Report only how many lines hold the word "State".

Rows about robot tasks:
(begin)

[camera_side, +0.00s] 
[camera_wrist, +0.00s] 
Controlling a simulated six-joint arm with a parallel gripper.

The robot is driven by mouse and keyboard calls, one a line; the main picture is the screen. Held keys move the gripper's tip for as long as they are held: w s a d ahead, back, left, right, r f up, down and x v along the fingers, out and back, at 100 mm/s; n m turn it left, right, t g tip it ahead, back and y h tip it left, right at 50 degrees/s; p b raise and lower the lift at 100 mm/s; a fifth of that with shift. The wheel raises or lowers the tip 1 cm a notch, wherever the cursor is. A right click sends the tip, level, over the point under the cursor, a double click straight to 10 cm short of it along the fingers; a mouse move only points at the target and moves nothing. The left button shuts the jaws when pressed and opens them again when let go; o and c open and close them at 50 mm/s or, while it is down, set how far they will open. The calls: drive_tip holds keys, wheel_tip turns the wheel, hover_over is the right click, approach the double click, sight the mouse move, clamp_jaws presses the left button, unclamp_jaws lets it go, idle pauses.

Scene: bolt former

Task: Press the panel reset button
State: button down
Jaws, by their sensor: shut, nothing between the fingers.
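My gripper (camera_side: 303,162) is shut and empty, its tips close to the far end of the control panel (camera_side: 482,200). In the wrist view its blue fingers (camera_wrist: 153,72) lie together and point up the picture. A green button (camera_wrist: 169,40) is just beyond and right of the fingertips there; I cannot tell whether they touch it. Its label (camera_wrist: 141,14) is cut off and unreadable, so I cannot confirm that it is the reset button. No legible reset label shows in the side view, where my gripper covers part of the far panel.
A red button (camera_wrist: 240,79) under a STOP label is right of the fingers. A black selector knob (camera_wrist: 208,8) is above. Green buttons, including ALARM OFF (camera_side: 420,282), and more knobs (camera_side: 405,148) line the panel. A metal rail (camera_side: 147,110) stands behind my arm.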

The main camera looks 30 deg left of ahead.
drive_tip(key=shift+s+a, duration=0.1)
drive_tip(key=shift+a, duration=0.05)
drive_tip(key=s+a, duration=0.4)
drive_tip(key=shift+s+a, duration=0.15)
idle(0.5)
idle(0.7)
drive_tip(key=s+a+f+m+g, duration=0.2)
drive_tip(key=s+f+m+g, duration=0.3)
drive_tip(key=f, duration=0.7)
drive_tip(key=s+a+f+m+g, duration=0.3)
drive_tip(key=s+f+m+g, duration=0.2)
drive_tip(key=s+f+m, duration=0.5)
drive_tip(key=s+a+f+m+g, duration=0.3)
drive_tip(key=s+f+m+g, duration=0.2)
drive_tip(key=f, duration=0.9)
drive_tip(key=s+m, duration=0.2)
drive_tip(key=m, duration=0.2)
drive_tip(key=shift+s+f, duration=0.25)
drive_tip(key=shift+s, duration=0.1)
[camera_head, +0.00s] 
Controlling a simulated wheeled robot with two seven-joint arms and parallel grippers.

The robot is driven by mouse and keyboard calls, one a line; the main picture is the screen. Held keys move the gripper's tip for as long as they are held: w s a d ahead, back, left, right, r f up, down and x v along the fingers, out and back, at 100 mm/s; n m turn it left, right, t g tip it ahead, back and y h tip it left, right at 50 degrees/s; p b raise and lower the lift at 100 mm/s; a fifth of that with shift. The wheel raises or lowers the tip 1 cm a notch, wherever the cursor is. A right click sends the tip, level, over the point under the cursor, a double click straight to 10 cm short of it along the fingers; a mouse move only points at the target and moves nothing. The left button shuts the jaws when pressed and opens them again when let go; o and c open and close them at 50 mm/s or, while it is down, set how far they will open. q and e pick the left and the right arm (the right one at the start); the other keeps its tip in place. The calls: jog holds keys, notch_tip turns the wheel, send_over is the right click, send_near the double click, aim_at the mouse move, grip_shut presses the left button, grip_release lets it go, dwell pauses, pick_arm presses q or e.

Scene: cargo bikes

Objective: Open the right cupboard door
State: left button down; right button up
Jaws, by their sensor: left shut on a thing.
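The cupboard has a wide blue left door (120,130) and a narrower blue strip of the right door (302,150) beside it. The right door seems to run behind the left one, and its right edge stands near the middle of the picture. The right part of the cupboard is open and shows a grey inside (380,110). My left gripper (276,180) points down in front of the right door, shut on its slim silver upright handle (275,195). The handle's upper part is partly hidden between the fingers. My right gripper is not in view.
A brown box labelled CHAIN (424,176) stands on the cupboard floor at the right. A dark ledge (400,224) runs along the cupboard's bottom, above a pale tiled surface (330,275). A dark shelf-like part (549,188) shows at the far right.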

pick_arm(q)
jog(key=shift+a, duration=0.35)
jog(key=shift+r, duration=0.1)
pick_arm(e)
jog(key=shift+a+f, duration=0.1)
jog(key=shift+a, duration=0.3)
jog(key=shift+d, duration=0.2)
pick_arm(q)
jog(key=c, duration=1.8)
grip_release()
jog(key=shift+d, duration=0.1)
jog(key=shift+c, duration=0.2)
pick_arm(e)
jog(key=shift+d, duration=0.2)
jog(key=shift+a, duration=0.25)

(end)

SOLUTION TO THE EXERCISE: 2